TV 247 logo
    Carlos Carvalho avatar

    Carlos Carvalho

    Doutor em Linguística Aplicada e professor na Universidade Estadual do Ceará - UECE.

    119 artigos

    HOME > blog

    Tenórios

    A besta do racismo não reconhece limites. Por ser estrutural, o racismo, rebento do fascismo, lança seus tentáculos até onde não mais puder

    Jeferson Tenório (Foto: Carlos Macedo/Divulgação)

    A história se repete. É sempre a mesma coisa: “Pra parede, mão na cabeça se não quiser levar tiro na cara”. Quase todo negro, inclusive este que vos fala, já passou por esse tipo de violência. E o que acontece? Absolutamente nada! E assim, “no país da delicadeza perdida”, a máquina policial de moer a carne mais barata do mercado continua exercitando sua truculência sob as bênçãos de políticos fascitoides, aos olhos atônitos e lassos de uma população que não tem a quem recorrer. Tudo que lhes resta é chorar pelos seus e rezar para que o corpo da milésima criança, adulto ou idoso não tombe na contramão “atrapalhando o tráfego”, vitima de uma troca de tiros onde apenas um lado estava armado.   
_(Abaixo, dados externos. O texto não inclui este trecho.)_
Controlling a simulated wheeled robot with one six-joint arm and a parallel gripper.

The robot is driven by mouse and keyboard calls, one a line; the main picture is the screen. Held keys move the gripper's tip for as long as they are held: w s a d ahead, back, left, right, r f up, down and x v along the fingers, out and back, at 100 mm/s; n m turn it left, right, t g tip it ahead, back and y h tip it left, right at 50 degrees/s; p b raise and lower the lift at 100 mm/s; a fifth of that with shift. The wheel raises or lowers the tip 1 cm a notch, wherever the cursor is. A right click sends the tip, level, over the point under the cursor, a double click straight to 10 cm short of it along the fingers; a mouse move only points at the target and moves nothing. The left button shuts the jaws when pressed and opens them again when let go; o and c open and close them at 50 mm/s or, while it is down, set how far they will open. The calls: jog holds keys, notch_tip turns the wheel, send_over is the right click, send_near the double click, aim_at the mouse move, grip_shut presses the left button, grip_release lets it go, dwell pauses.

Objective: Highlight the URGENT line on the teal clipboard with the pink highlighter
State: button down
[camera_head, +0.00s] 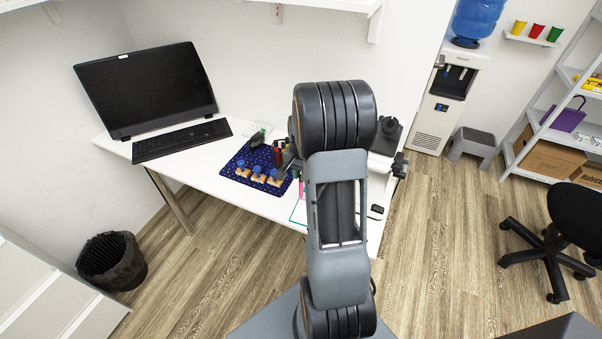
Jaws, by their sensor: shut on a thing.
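The teal clipboard (297,213) lies near the front edge of the white desk. Only a teal-edged corner shows left of my arm; the rest, with any URGENT line, is hidden. A narrow pink thing (302,189), perhaps the pink highlighter, shows just above that corner, partly behind my arm. My gripper (286,166) shows only in part, small and dark, left of my arm above the blue mat's right side. It is shut on something that I cannot make out. I cannot tell whether the pink thing is in it or apart from it.
Red and dark items (278,149) stand close beside my gripper. A monitor (150,88) and keyboard (182,139) fill the desk's left. A black phone-like thing (377,209) lies right of my arm.

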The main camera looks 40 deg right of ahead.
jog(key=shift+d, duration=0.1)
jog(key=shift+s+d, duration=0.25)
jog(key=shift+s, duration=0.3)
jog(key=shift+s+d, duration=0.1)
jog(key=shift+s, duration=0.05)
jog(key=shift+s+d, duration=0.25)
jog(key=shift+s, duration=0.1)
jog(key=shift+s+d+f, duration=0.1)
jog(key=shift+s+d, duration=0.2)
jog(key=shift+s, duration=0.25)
    Houve um tempo em que se falou em racismo mascarado, como nos diz Abdias Nascimento em seu O genocídio do negro brasileiro. No entanto, o racismo estrutural nosso de cada dia em nada tem de “mascarado”. Ao contrário, o que se tem no Brasil é um racismo escancarado. É estarrecedor, por exemplo, quando uma parlamentar branca, inexpressiva e ignorante, chama uma colega congressista negra, referência política para o país, de Chica da Silva, com a finalidade de atacar e diminuí-la, sem que à parlamentar racista lhe seja imputada qualquer sanção. E é assim que as democracias morrem, pois toda vez que tais coisas acontecem e fingimos não ver, um abismo de indigência e desolação se abre sob nossos pés. A besta do racismo não reconhece limites. Por ser estrutural, o racismo, rebento do fascismo, lança seus tentáculos até onde não mais puder, seja Brasília, Rio Grande do Sul ou Rio de Janeiro.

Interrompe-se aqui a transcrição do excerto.